IBM launched its Web site in 1994. At that time, as with most companies, it was merely an information vehicle. Over the next two years, the company evolved the site to become more interactive, until IBM.com launched ShopIBM, a site on which customers could purchase computers and peripherals online and directly from the company.

Hilt stated that the ShopIBM.com concept was a natural progression, as the company already had a robust telesales force in place. Challenges existed in accomplishing the marriage of related components into the site, particularly across a company as enormous as IBM (ShopIBM.com alone receives about 3.5 million hits a month). The goal of the implementation was to provide the best sales and support possible, integrate across all channels and offer new channels to put customers in touch with trained reps as painlessly as possible. The company is currently piloting a text chat function to some segments of its market and is offering a "call me" function across some pages of its site and in its "Small Business Center."

The Marriage Of Service With Knowledge
Wedding resource site The Knot, launched in 1996 by four New York University film school students, aims at meeting the needs of and providing advice to those intrepid individuals about to marry. The site is extraordinarily complete and includes a broad selection of products for direct purchase (from salad bowls to honeymoons), a gift registry (the company says it has over a million brides and grooms as members and they sign up 2,400 new couples per day), editorial, an advice column which includes the much sought-after "mother-in-law" advice, beauty and clothing tips and tools such as checklists and a budgeter.

When asked what makes the site so successful, David Liu, CEO of The Knot, replies simply, "The Knot is 100 percent focused on serving our audience." Perhaps most other e-commerce companies would say the same thing to a member of the press, but in this case, it seems to be true.
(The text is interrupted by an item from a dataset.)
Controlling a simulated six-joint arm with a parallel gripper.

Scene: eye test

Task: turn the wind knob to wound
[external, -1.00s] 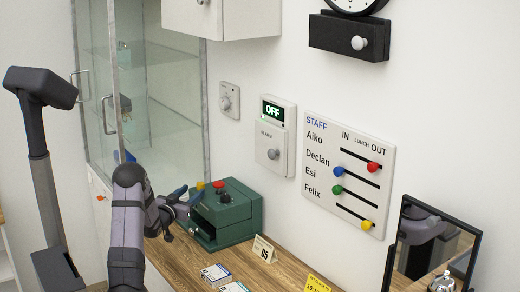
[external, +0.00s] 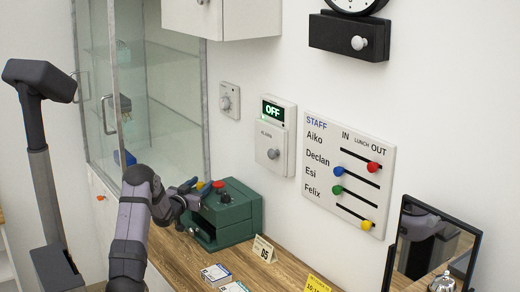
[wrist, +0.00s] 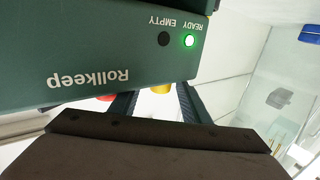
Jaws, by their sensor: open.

I did not speak with the Webmaster of the company, but hats off to him or her, because the site is a dream to navigate and seems to offer more wedding-related advice and information in one place than an entire year of the average bridal magazine. The company claims success due to its extensive local resources (matching members with providers in their own area, for example), personalized features that allow couples to create their own "wedding notebook" page on the site, interactive tools to help with the planning and budgeting process and 45 weekly hosted chats.

The Knot attributes its recent strong growth primarily to word-of-mouth and frankly admits it does not bother with television and radio ads it believes would not effectively reach its audience. For this market, it seems to work very well. Says Liu, "Traffic has grown so rapidly that we had to add more servers to handle the volume. We also had to expand e-commerce operations and improve our backend capabilities by adding more warehouse space." That merits champagne and cake.

"We're Trying To Make Things Easier For The Customer."
Sounds like a principle every "dot com" vendor has in place, doesn't it? Yet, experience tells most of us that that is not the case. Confusing Web sites, sub-standard shipping and returns options, unanswered e-mail, no search functions and poor product selection is still rife among companies that offer products in the e-commerce arena.

Making things easier for the customer is the philosophy, however, of Crutchfield.com, the Web sales arm of Crutchfield Electronics, a formerly catalog-only seller of home theater and car stereo products. The Web site, a natural extension of the company's catalog sales, is a fully integrated component of the company. (Forrester analyst David Cooperstein pointed out that some of the less-successful e-commerce companies are those that have attempted to keep their online sales separate from the main body of the company for sales tax reasons...insert Barnes and Noble.com as a prime example of this trouble-inducing pratice.)

Crutchfield.com launched in 1995 to field catalog requests and began selling off the site the following year. The site now receives approximately 100,000 hits per day. Alan Rimm-Kaufman, vice president of marketing for the company, noted that Crutchfield's vendors, pleased with the way the company had handled their products via catalog sales, offered encouragement for the company to begin Web-based sales.

When asked what gives Crutchfield.com a leg up on competitors' sites, Mr. Rimm-Kaufman cited two elements: customer service and information. In terms of customer service, Crutchfield prides itself on both pre-sales and post-sales. The site is staffed by experts in the fields of home theater and car stereos, and a visitor to the site can quickly receive in-depth information including recommendations and installation tips. An automated feature on the site is the "What Fits My Car?," which allows a user to enter the make, model and year of his or her car to find out which stereo components would fit and which would require panel modifications. Personal attention can be requested via e-mail or a toll-free call. Rimm-Kaufman reported that a number of toll-free calls received by Crutchfield come from a cell phone inside or even under a car, from customers in mid-installation who are looking for help, advice or tips from Crutchfield agents.

Crutchfield also seems to recognize that customer service can only be as good as the agents who are providing it. The company prides itself on the knowledge of its agents, who it says are all not only product experts, but are extensively trained to be computer-savvy, interested in working in conjunction with the company's Web site and in possession of both written and verbal communications skills. The company runs a training department for agents, who receive six weeks of solid training both internally and from vendors, who offer training to Crutchfield agents on the specifics of their products.

Beyond vendor-supplied information, Rimm-Kaufman says the company goes several steps further to independently verify information about the products they sell. "We have a feature called 'What's In The Box?,' which means we independently check on the features of each product to make sure we're providing the correct information."

Finally, Mr. Rimm-Kaufman stated that the company has a policy in place to make sure e-mail requests are answered within a few hours. Why did they get chosen as an example of e-commerce success for this article? Because they answered this editor's request for an interview within...any guesses?...a few hours.

And they, like the other examples of shining e-commerce successes mentioned above, don't need William Shatner hawking their services via bad pop-song covers to enjoy success. Now that's customer service.